Scheduled to launch in the fall of 2009, Mars Science Laboratory is the next step of NASA's Mars Exploration Program, a long-term effort of robotic exploration of the red planet. Mars Science Laboratory is a rover that will assess a variety of scientific objectives, including whether Mars ever was, or is still today, an environment able to support microbial life. The rover will carry the biggest, most advanced suite of instruments for scientific studies ever sent to the Martian surface. Dozens of samples of Mars soil and rocks as the rover makes its travels will be analyzed by MSL to detect chemical building blocks of life as well as what the Martian environment was like in the past.

Because the success of MSL is of course of high importance to NASA's Science Mission Directorate (SMD), SMD, working with the MSL Project and Mars Program at JPL, concluded that the MSL project required some focused and prudent reductions in scope in order to better ensure project success. Furthermore, because all of the funds MSL requested were not available in the Mars Exploration Program reserves pool, and because SMD did not want to impact other current or future science missions to fund these new costs, the Science Mission Directorate at NASA Headquarters has been working closely with the MSL project and the science community to identify mission scope reductions to minimize the project's need for funds, while minimizing both technical risk and impacts to the mission's science return.

As a result of this careful process, a combination of low-impact mission scope reductions and some new funding from the Mars Program's reserves pool, has been agreed upon. Together these measures effectively resolve the MSL cost increase issues identified at its CDR.

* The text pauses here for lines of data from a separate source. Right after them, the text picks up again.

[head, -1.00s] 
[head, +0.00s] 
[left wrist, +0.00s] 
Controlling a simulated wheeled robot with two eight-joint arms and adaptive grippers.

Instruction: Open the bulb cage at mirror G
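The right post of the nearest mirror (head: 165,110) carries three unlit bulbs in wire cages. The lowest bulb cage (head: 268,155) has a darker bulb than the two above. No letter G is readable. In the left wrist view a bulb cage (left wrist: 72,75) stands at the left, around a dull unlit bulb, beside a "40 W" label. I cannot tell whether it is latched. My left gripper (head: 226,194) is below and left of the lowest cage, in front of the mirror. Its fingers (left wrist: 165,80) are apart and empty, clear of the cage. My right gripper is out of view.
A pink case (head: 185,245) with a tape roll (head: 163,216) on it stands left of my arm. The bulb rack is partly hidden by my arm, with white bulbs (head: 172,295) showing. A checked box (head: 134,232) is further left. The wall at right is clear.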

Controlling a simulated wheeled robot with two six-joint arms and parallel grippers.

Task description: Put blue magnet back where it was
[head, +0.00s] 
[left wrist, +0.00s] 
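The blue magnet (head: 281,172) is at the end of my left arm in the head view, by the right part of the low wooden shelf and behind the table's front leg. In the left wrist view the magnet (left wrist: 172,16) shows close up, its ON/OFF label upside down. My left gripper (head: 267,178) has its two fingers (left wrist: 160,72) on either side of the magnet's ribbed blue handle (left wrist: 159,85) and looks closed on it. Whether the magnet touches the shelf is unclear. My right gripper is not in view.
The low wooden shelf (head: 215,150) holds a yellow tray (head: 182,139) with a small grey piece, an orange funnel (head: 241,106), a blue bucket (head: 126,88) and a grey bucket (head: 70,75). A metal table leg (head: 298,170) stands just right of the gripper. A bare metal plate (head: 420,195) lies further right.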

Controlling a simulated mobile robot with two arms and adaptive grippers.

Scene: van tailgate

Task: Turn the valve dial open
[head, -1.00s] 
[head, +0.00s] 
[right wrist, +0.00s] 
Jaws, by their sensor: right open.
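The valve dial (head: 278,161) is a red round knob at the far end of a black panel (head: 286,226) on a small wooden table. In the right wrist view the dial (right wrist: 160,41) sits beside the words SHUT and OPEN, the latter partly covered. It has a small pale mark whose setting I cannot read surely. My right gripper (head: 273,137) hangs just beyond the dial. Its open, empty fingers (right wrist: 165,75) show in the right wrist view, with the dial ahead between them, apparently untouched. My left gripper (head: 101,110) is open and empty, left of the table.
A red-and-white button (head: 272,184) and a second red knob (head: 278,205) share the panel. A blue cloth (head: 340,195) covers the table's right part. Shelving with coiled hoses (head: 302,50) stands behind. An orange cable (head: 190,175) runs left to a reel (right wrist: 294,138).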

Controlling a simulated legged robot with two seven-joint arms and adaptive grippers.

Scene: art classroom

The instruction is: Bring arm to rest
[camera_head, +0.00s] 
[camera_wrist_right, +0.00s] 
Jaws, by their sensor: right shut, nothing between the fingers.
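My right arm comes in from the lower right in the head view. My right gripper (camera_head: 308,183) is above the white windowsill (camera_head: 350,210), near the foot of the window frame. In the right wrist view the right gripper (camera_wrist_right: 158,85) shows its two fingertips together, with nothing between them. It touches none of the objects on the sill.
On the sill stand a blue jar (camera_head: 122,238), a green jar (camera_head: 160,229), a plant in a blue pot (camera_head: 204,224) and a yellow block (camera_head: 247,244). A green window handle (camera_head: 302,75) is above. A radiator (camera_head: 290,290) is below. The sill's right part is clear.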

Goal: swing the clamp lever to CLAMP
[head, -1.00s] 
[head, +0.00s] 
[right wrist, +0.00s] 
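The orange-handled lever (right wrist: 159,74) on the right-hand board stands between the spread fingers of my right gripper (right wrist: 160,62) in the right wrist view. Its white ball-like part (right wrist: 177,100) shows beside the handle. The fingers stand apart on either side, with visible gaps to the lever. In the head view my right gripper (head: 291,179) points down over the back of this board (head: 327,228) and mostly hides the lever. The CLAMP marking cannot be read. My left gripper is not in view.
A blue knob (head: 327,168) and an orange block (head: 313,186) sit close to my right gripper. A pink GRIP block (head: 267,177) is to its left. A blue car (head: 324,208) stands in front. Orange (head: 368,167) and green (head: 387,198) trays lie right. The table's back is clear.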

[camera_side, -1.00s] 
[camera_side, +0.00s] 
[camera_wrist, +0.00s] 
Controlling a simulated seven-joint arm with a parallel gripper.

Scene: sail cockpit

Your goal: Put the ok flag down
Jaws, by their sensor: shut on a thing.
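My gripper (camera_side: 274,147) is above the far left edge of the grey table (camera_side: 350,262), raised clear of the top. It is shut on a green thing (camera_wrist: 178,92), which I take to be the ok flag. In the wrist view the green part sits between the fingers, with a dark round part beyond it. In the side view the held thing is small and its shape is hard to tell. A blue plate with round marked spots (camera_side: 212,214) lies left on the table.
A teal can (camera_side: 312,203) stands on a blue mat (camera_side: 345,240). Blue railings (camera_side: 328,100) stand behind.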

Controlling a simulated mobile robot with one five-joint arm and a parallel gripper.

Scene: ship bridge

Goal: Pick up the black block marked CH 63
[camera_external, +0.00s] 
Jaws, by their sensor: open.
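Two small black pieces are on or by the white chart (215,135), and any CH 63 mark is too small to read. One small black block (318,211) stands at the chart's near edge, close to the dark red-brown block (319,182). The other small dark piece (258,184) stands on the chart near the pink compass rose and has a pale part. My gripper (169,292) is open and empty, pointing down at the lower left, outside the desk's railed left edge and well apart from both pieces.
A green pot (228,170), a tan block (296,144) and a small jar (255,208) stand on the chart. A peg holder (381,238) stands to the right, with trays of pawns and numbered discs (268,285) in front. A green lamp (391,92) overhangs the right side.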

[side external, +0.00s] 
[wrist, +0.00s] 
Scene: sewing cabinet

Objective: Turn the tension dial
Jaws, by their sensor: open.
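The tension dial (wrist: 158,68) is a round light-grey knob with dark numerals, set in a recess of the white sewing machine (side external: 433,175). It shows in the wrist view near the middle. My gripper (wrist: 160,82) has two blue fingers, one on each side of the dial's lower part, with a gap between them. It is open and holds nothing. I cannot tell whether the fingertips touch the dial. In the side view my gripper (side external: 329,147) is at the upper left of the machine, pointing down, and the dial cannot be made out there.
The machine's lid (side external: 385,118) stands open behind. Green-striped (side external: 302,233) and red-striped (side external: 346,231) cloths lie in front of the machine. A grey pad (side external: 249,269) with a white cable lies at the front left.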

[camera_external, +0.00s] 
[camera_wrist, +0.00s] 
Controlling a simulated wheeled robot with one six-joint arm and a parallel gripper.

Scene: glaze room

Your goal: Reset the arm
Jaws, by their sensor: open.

Engineering changes to the mission include some reductions in design complexity, reductions in planned spares, some simplifications of flight software, and some ground test program changes. These changes were selected largely to help reduce mission risks. Changes in mission science content were limited to removal of the Mars Descent Imager (MARDI), the MASTCAM zoom capability from the mission, and a change from a rock grinding tool to a rock brushing tool. As noted by the science input NASA received, most of MARDI's capability can be provided by the Mars Reconnaissance Orbiter's HiRise camera now in orbit and working successfully. Furthermore, NASA has directed that the project expend no additional funds on ChemCam, and cost-cap SAM and CheMin at their current budgets. Future budget requests for these instruments cannot be funded. However none of the roving instruments were removed from the payload, and the science team also remains entirely intact.

"I am very pleased that we were able to resolve this challenge to the Mars Program without delaying or canceling any other mission in the Mars Program or other parts of SMD, and we avoided impacting Research and Analysis. We were also able to reduce some risks in MSL's development and flight." said Dr. Alan Stern, NASA's Associate Administrator for Science. "The MSL project, Mars Program, JPL and NASA HQ worked together to constrain the impacts to the Mars Program and keep MSL on schedule for its launch in 2009, and we all feel we succeeded." added Doug McCuistion, Mars Program Director.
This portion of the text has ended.